The Year of Magical Thinking was published after Dunne’s death but before Quintana’s. In it, Didion expressed a clear idea of how she wanted to deal with grief. But she also recognised the difficulty of repressing the memories to which grief attaches itself. She called this difficulty “the vortex effect”. “This had seemed like a good line of thinking,” Didion said, recalling a time when she ruminated on Beth Israel’s rose-patterned wallpaper in an attempt to distract herself from grief. She ruminated on the building’s past. However, this ultimately brought her to her own, producing a whirling, uncontrollable mass of grief-tainted memories—”the vortex.”

The Year of Magical Thinking details the year after Dunne’s death. It chronicles Didion’s desperate and futile attempts to claim control of the tragedy that afflicted her home. Dunne died at the dinner table on the day before New Year’s Eve. In the following months, Didion searched for a logic or order which might make sense of the chaos that had ensued: “I have spent a great deal of time trying first to keep track of, and, when that failed, to reconstruct, the exact sequence of events that preceded and followed what happened that night”. Tracking memories and seeking explanations, she said “information was control”. In late January of the next year, Didion  acquired the log of her apartment’s doorman for December 30, noting the paramedics’ arrival and departure time. Could it have revealed to her the exact moment Dunne died? Or if there was a chance of survival, had the paramedics arrived sooner? Didion articulates how information is control over death and grief, even after the fact.

In Blue Nights, Didion reflected on the horror of realising that it is impossible to foster that impenetrable safety parents might desire. Quintana had worn white flowers braided into her blonde hair on the day of her wedding, just six months prior to her death.
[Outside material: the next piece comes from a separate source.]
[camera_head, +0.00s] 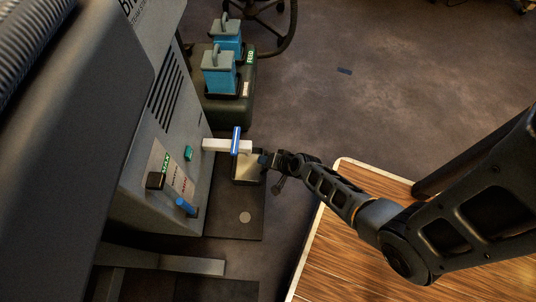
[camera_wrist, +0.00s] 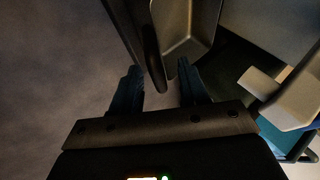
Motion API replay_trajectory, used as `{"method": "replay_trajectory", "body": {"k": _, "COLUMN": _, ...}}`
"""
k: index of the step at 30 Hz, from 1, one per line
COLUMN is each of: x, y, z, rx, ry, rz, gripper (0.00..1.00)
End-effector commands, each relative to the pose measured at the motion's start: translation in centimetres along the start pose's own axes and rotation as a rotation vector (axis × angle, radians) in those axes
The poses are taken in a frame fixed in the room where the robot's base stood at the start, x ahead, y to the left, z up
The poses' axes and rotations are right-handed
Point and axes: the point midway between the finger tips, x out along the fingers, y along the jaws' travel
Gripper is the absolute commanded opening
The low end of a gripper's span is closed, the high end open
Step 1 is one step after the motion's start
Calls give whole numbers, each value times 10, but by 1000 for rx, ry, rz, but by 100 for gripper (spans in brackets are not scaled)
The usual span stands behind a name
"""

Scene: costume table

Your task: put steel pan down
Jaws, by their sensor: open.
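The steel pan (camera_head: 248,169) is a small pale metal vessel below the white spout of the grey machine, above or on a dark plate. My gripper (camera_head: 267,160) is at the pan's right side in the head view. In the wrist view the pan (camera_wrist: 186,34) shows its hollow inside. My gripper (camera_wrist: 160,70) is open there, with a dark rounded part of the pan, perhaps its handle, between the two fingers. I cannot tell whether the fingers touch it. The pan's underside is hidden.
The grey machine (camera_head: 135,150) has a white spout (camera_head: 222,145) with a blue lever just above the pan. The dark plate (camera_head: 232,224) has bare room in front. Blue containers (camera_head: 218,75) stand on a dark box behind. A wooden table (camera_head: 330,255) is at right.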

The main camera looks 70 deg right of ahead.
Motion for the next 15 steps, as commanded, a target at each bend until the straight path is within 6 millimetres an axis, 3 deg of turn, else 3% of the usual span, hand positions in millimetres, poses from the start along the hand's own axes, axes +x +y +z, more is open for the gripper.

At that time, she had been sick for almost two years; a case of pneumonia unexpectedly progressed to septic shock and an induced coma. After Quintana’s wedding, Didion suggested a holiday to Malibu, California. For Didion, it was a way to return to Quintana her childhood innocence and safety; “I wanted to see Malibu colour on her face and hair again”. Upon landing, Quintana collapsed onto the asphalt. Her recovery was not yet sufficient to endure the pressure from the plane. It was this injury, together with multiple illnesses, that led to her death three months later.  Blue Nights did not celebrate or commemorate Quintana’s life as one might expect from a memoir. “You have your wonderful memories,” people would remind Didion. But she did not “want reminders of what was, what got broken, what got lost, what got wasted,” revealing that perhaps she never could have provided the impenetrable protection for Quintana that she imagined.

What does the late Didion’s work reveal about death? Perhaps nothing. “Grief turns out to be a place none of us know until we reach it,” Didion said. But she gestures towards some revelation on grief and death in the last paragraph of The Year of Magical Thinking. Didion reminisces on cave swimming at Portuguese Bend, and her anxiety about missing the swell. “The tide had to be just right. We had to be in the water at the very moment the tide was right,” wrote Didion. “Each time we did it I was afraid of missing the swell, hanging back, timing it wrong. John never was. You had to feel the swell change. You had to go with the change. He told me that.”